RECORDS SHOWN:
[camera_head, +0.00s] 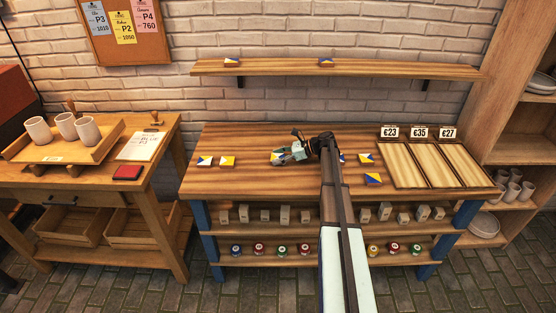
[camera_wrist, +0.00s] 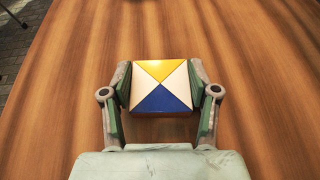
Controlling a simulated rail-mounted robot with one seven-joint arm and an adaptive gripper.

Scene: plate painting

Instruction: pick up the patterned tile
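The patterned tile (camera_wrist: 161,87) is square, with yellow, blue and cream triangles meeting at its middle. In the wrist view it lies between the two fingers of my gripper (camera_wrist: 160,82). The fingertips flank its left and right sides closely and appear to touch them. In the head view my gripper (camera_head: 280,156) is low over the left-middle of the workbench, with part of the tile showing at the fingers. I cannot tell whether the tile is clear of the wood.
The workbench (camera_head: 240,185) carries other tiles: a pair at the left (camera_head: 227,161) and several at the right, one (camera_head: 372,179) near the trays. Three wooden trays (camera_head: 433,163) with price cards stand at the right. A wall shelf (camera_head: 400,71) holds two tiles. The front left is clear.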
...
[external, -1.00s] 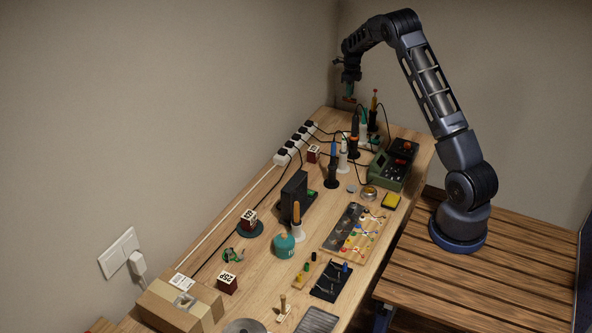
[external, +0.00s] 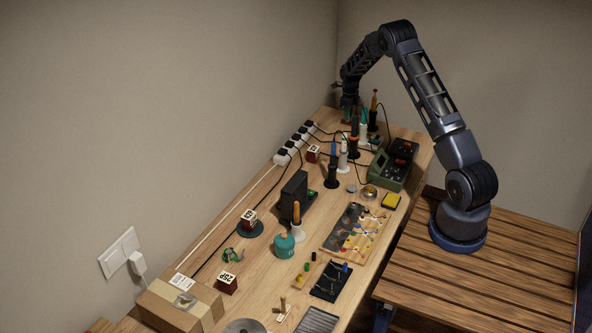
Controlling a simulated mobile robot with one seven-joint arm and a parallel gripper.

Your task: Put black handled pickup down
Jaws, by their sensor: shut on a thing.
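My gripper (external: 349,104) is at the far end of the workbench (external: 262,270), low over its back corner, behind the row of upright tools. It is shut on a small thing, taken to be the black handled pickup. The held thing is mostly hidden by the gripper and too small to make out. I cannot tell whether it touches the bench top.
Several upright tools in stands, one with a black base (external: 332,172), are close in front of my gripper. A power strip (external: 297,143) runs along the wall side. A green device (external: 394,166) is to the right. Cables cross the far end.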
---
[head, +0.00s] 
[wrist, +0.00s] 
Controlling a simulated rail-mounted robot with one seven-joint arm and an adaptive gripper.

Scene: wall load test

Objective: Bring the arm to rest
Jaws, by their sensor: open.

REQUIRED WORK: Show the lines where the word "Scene" appears in the entries.

TASK SOLUTION:
Scene: plate painting
Scene: wall load test

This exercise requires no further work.